Most of us spend as many waking hours with our co-workers as we do our own spouses. Yet we are far more careful about the character and compatibility of a spouse than we are coworkers. Why is that? In fairness, marriage is forever and employment rarely is. We can always choose to find a new job (and managers can fire employees). It’s much more painful to file for divorce. Nonetheless, if our day-to-day emotional happiness relies heavily on those we spend the most time with, shouldn’t we be far more intentional about who we choose to be on our teams?
If you are hiring an accounting clerk who will spend all day in their office (alone) stamping checks, perhaps you can accept more personality risk. After all, it will be easy to avoid someone in such a position. With software development, however, that won’t work.

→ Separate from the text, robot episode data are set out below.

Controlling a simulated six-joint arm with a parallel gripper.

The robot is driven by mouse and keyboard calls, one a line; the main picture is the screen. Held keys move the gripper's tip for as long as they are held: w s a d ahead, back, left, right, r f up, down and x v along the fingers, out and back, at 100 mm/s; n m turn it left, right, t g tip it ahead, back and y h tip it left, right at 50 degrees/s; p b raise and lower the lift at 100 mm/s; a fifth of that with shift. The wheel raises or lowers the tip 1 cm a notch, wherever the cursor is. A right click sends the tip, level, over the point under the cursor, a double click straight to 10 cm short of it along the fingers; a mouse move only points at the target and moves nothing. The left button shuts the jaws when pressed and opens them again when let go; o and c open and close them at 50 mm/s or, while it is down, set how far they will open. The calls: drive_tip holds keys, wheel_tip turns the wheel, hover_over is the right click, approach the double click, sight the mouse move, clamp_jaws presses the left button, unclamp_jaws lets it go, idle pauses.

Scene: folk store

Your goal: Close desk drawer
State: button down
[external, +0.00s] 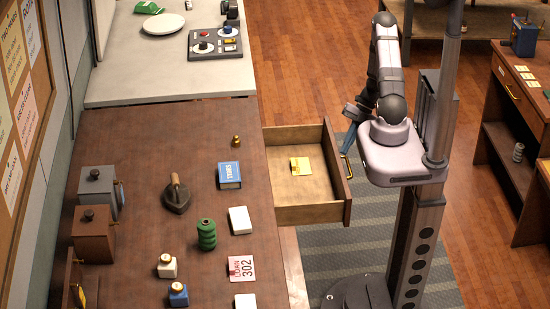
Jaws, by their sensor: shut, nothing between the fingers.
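The desk drawer (300,215) is pulled out to the right from under the brown desk top (195,150). A brass handle (347,168) is on the drawer's front panel, facing my base. My gripper (349,138) is shut and empty, just beyond the far end of the drawer front near the handle. It is small and partly hidden by my arm, so I cannot tell whether it touches the drawer.
The desk top holds a flat iron (176,194), a blue book (229,175), a green spool (206,234), small bottles and cards. A light counter (130,85) with a control box (215,42) stands behind. Another desk (520,85) is at right. Open floor lies beyond the drawer.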

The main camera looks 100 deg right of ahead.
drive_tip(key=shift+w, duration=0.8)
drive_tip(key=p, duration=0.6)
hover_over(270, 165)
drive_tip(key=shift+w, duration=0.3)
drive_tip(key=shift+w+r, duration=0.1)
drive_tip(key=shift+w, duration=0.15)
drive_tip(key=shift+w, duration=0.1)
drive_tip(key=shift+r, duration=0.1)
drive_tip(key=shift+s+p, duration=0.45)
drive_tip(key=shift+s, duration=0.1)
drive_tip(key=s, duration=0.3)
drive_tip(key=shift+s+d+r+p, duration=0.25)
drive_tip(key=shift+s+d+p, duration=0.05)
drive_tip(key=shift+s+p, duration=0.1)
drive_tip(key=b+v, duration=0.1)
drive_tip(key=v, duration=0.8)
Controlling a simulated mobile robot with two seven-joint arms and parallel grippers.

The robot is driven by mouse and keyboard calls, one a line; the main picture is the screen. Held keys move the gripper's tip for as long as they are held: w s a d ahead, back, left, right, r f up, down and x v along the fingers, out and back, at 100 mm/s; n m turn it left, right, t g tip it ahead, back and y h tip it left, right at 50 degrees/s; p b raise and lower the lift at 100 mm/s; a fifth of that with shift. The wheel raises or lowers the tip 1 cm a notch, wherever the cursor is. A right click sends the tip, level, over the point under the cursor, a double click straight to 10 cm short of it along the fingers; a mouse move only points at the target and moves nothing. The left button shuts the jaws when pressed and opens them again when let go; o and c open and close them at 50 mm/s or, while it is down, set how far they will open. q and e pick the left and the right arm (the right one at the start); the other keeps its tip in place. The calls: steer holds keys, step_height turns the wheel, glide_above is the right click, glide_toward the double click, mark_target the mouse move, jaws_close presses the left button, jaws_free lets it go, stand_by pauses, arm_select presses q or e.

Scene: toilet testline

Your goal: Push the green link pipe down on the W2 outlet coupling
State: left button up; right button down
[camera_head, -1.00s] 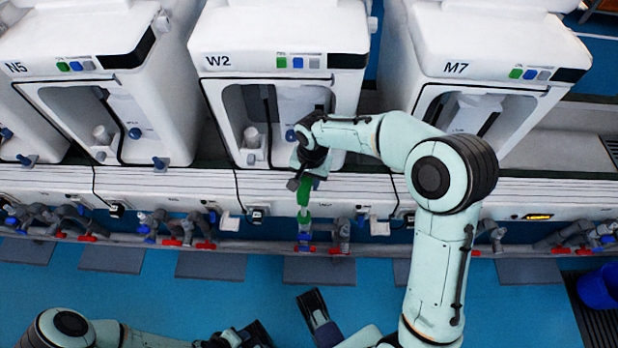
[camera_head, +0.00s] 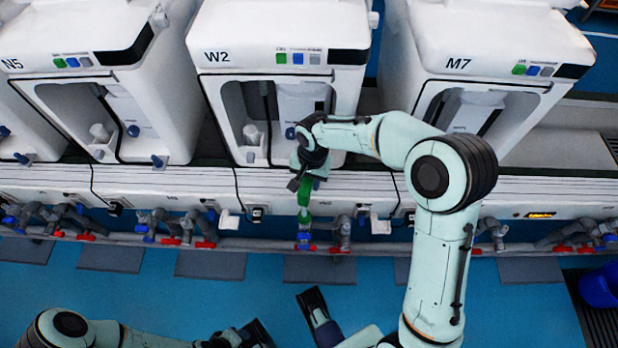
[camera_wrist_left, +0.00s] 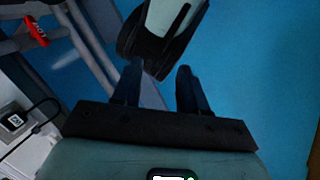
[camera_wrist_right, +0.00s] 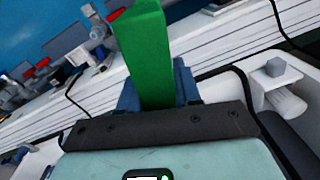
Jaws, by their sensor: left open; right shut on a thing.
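The green link pipe (camera_head: 304,194) stands below the front of the W2 unit (camera_head: 281,60) in the head view. My right gripper (camera_wrist_right: 157,88) is shut on the pipe, which rises between its fingers in the right wrist view. In the head view the right gripper (camera_head: 306,178) is at the pipe's upper end. The pipe's lower part meets the pale outlet coupling (camera_head: 304,222) above a blue fitting; I cannot tell how far it is seated. My left gripper (camera_wrist_left: 160,90) is open and empty, over the blue floor beside one of my own links.
The N5 unit (camera_head: 72,62) stands left and the M7 unit (camera_head: 490,66) right. A white ledge (camera_head: 420,190) runs below them. Valves with red handles (camera_head: 206,244) line the pipe rail. A blue bucket (camera_head: 600,287) stands at far right. The blue floor in front is mostly clear.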

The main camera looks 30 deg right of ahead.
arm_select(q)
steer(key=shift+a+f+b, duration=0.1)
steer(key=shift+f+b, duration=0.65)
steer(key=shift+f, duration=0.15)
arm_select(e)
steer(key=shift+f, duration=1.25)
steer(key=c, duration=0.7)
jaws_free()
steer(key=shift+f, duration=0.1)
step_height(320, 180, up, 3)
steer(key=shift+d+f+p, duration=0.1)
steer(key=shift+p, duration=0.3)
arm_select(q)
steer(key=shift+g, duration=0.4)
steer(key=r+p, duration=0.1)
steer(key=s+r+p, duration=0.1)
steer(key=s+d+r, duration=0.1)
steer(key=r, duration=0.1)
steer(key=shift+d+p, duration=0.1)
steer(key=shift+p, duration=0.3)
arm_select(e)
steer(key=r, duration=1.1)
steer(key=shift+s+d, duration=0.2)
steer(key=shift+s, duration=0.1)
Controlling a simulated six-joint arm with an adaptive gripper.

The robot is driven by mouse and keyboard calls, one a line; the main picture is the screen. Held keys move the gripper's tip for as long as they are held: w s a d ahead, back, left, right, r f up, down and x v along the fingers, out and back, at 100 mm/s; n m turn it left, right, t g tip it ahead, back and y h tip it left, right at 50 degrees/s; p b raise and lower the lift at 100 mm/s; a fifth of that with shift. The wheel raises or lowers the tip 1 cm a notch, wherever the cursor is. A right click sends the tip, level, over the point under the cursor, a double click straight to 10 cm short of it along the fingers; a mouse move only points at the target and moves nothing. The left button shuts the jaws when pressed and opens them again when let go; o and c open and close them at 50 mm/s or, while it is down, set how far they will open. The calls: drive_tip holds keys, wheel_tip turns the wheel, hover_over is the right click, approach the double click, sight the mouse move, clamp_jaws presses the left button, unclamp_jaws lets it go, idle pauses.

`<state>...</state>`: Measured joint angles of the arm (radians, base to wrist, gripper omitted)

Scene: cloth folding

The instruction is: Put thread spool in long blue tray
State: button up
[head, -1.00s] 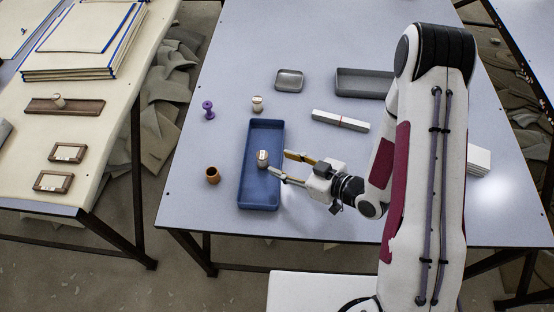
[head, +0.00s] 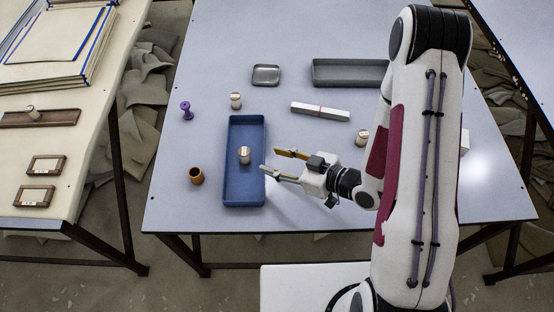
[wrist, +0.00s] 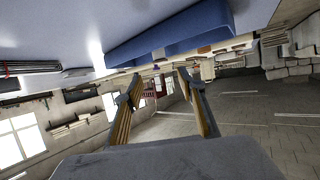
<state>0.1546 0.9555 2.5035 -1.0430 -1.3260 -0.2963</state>
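The long blue tray (head: 246,190) lies left of the middle of the table. A pale thread spool (head: 244,155) stands inside it, around the middle of its length, resting on the floor of the tray as far as I can see. My gripper (head: 272,164) is just right of the tray, with its two fingers spread and nothing between them. The fingers are apart from the spool. In the wrist view the open fingers (wrist: 158,90) are empty, and the blue tray (wrist: 180,32) shows above them.
A similar pale spool (head: 235,100), a purple spool (head: 187,110) and a brown cup (head: 196,175) stand around the tray. A white box (head: 320,111), a small grey tray (head: 265,75) and a longer grey tray (head: 350,73) lie behind. Another pale piece (head: 362,137) is beside my arm.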

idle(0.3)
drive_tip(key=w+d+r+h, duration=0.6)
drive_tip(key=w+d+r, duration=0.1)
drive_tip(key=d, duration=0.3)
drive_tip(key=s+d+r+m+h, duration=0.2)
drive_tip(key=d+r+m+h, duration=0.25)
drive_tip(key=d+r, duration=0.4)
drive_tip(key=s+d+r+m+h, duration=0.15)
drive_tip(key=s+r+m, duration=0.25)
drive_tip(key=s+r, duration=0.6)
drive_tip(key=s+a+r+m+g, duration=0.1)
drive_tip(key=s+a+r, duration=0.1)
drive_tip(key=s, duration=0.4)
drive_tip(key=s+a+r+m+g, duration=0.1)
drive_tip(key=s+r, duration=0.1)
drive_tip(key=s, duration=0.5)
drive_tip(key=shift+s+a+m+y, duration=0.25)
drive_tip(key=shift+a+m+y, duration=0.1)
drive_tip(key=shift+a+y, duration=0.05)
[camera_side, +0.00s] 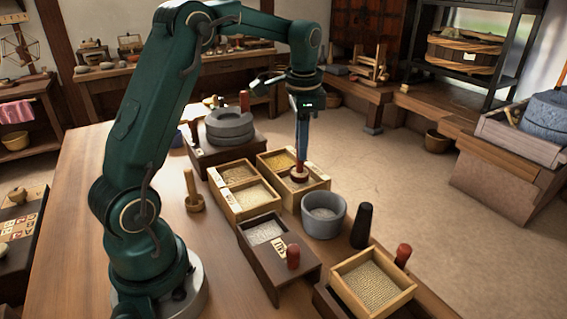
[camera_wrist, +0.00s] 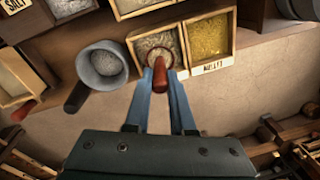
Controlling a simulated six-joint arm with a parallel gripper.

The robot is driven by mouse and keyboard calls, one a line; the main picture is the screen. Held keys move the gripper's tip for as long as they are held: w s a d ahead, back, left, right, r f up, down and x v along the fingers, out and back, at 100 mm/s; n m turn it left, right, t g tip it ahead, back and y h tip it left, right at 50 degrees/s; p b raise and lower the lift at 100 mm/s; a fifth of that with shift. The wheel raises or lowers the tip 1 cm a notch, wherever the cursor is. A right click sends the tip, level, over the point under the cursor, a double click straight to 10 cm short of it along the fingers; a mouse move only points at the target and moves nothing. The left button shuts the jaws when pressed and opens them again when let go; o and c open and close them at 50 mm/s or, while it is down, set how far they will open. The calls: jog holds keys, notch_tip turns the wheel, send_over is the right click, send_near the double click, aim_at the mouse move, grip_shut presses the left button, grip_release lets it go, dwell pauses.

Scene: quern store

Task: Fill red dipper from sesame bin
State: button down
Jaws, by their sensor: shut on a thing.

Most do not realize (or at least acknowledge) that software development is a team sport. As with other team sports such as baseball and football, a single star player does not make a winning team. A star wide receiver still needs an accurate passing quarterback. Likewise, it takes a mix of skills such as product management and web design to build a winning product. For a team like ours that releases multiple times per day, everyone has to execute their positions on the field with precision. As with sports teams, we support one another, we encourage each other, and we help each other out when things don’t go perfectly.
When we consider the alternative, it bewilders the mind why more companies don’t emphasize culture and teamwork more. It’s hard to be on a team with people who are not congenial, that don’t hold the same values as you, and aren’t fun to work with. How do you deal with those at the office that you’re not so “compatible” with? Ignore them? Avoid them? Maybe you engage with a taste of passive aggressiveness? That doesn’t sound like a team I’d want to be on. Yet too many companies try to operate under these exact conditions (perhaps you work for one of them, and if so, you should check out our job postings).
Before you apply, though, check out the chart below. On software teams that don’t exhibit trust, you’ll see behaviors on the left. Whereas on software teams that do exhibit trust, you’ll see behaviors on the right.
Unfortunately, so many companies lack good teamwork, trust, and camaraderie, that the behaviors on the left have become normalized in our professions. I have worked in organizations where senior leaders have boasted of knowing how to “play the game” and “navigate the politics.” In essence, these senior leaders have tactically mastered the maneuvers on the left of the chart to get what they want. Perhaps this was the only way they could succeed in the organization. Regardless, these negative behaviors actually breed mistrust, which exacerbates the negative behaviors!
The behaviors on the right do the opposite, however. They build bonds that last years, increase employee retention, and reduce turnover. Most importantly, they increase commitment to working through conflict. It turns out, if you care for your co-workers then even in moments of extreme frustration, you’ll try to find a way to work it out (just like you do in a marriage).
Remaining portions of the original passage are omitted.